こんな「議員外交」が横行したら、それこそ日本は、笑いものになってしまう。

しかし、「北朝鮮問題」、「WTO交渉」など、国民挙げて取り組まなければならない事案については、国会議員は、積極的に外交に関与すべきだ。
なぜならば、日本の政府だけが強硬であるというわけでなく、わが国の国会の与党も、そして野党も、拉致被害者の救出や朝鮮半島の非核化のために、極めて熱心に取り組んでいるということを国際社会に示すことは、国際世論の形成に大いに役立つことになると思うからだ。

その意味で、今年は、特に北朝鮮問題にに関し、私自身が、議員外交の先頭に立った年だった。
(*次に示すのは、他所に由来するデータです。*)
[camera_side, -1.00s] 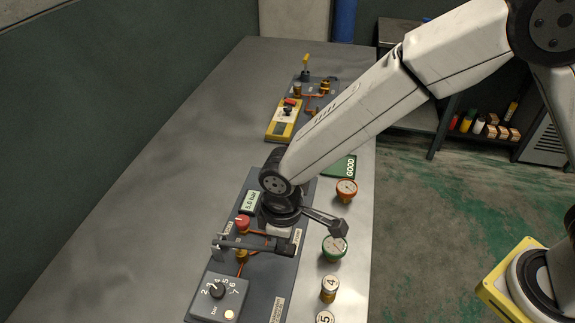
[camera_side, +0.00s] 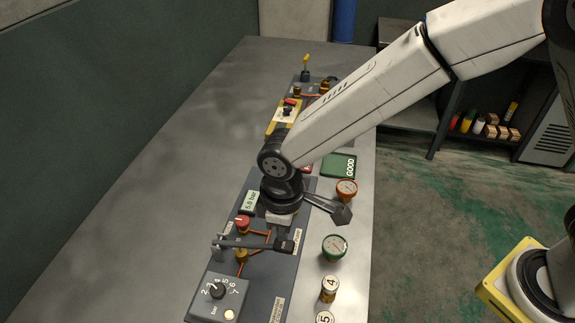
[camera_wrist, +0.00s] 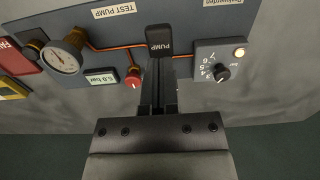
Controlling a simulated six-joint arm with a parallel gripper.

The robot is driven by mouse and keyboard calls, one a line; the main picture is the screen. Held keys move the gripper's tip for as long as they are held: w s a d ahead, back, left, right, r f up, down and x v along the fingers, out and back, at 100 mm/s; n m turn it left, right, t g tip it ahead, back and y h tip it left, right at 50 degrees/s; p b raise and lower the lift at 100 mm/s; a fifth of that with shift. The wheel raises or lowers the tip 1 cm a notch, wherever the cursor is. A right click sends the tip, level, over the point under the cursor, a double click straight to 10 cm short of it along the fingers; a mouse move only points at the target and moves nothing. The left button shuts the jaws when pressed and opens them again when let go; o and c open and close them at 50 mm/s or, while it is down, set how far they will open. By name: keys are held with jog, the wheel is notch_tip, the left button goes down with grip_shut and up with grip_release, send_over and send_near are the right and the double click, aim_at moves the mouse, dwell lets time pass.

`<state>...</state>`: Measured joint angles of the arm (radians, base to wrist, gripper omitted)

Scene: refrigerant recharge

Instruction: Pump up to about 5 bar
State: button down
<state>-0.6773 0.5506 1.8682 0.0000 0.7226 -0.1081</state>
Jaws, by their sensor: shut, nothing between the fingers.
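The pump lever (camera_side: 250,244) is a dark bar across the test-pump panel; its black end pad marked PUMP (camera_wrist: 159,41) shows in the wrist view. My gripper (camera_side: 278,235) is shut and empty, just over the lever's pad end in the side view; whether it touches cannot be told. Its fingers also show below the pad in the wrist view (camera_wrist: 158,92). The digital display (camera_side: 249,202) reads 5.0 bar, and it shows in the wrist view too (camera_wrist: 101,78). A round brass gauge (camera_wrist: 62,55) stands beside it; my arm hides it in the side view.
A red knob (camera_side: 243,222) sits near the lever. A grey box with a numbered dial (camera_side: 217,290) is at the front. Green (camera_side: 336,248) and orange (camera_side: 346,190) gauges and a canister marked 4 (camera_side: 329,289) stand to the right. The table's left side is clear.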

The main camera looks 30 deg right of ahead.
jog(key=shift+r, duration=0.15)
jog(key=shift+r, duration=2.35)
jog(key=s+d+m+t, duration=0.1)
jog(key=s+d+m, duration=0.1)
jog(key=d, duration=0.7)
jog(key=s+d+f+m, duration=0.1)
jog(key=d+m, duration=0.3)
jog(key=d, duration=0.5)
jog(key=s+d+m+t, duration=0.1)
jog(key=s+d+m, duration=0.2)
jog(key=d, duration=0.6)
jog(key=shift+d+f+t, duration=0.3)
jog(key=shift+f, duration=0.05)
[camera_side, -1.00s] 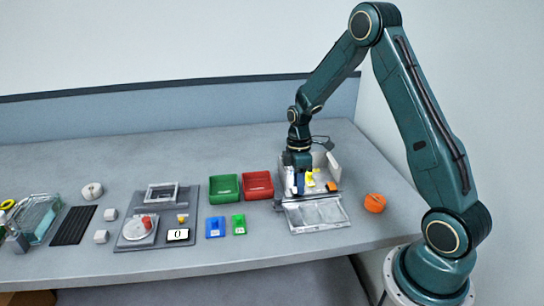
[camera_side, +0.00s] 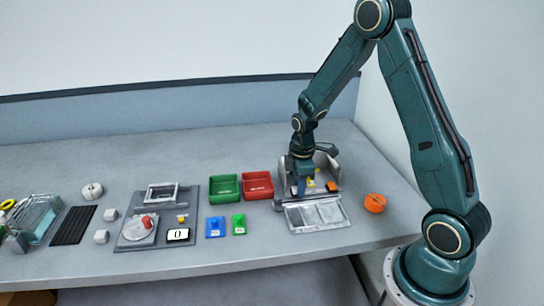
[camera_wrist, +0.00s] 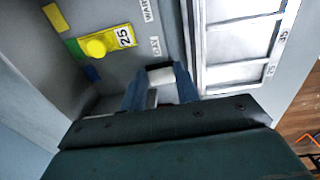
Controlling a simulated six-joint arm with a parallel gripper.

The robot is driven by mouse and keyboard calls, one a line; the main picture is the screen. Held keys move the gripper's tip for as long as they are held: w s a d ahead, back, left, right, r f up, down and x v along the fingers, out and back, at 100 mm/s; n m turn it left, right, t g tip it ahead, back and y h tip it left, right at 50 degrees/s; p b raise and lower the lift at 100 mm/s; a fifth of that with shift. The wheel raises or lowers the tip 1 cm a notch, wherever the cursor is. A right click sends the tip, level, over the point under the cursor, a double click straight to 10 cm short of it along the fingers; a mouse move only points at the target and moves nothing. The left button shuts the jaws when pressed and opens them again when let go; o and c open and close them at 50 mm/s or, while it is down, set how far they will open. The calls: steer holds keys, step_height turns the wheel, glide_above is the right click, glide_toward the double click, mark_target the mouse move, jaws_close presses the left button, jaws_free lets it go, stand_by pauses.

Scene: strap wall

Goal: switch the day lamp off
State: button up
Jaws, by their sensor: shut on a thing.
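The open box (camera_side: 328,163) holding the lamp controls stands at the right of the table, and its inside looks dim grey. In the wrist view a label reading DAY (camera_wrist: 155,47) lies on its panel. A pale switch piece with a dark top (camera_wrist: 160,75) sits beside that label, between my two blue fingers. My gripper (camera_wrist: 158,82) is shut on this piece; its lower part is hidden by the fingers. In the side view my gripper (camera_side: 302,190) reaches down into the box and hides the switch.
A yellow knob (camera_wrist: 96,47) on a yellow-green plate marked 25 is left of my fingers. A pale framed panel (camera_side: 316,214) lies in front of the box. An orange round thing (camera_side: 375,203) is to the right, red (camera_side: 257,194) and green (camera_side: 224,196) bins to the left.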

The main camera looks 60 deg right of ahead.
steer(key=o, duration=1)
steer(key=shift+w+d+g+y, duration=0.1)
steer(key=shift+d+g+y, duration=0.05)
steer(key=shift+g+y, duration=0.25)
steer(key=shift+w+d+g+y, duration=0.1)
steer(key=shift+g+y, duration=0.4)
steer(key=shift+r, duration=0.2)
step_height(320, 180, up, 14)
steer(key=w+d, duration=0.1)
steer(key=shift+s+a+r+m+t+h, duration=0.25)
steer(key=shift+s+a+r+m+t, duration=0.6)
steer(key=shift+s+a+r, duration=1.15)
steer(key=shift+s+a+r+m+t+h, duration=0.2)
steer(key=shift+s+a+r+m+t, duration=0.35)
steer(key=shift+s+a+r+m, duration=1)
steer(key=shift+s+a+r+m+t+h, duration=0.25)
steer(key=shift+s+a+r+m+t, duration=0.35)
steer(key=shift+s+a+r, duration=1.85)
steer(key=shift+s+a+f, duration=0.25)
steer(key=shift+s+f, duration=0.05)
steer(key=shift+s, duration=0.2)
機会を与えていただいたことに、本当に感謝している。

まず、6月には、北朝鮮人権侵害対処法の成立が確実になったことを受け、韓国を訪問、逢沢一郎幹事長代理(当時)らとともに、韓国のパン・キムン外相(当時)らと会談、拉致問題解決に向けての日韓協力を要請した。

さらに、8月には、モンゴルで開催された第3回北朝鮮人権侵害問題国際議員連盟の総会に、わが国の自民党として初めて公式参加(従来は民主党のみが参加していた)、与野党を超えて、北朝鮮に対する包囲網を作る作業に参画してきた。

そして、去る10月には、ジュネーブで開催された列国議会同盟(IPU)総会に派遣され、北朝鮮の核実験を受け、これに対する非難決議を提案、決議案の起草作業に当たってきた。

このような文脈で、明年1月にモスクワで開催予定のアジア太平洋議員フォーラムにおいては、私に、北朝鮮問題に関する決議を提案し、起草委員会に加わって欲しいということになった。
しかも、ロシアは、北朝鮮問題の6カ国協議のメンバー。
プーチン大統領との会談もセットされていると聞いており、拉致問題も含めたわが国の関心事項を、是非伝えてきたいと思う。

1月のモスクワは、零下30度にはなるらしい。
でも、今、北朝鮮の収容所にいる方々を考え、私も、その「寒さ」を、肌で感じ、良い仕事をしてこようと思う。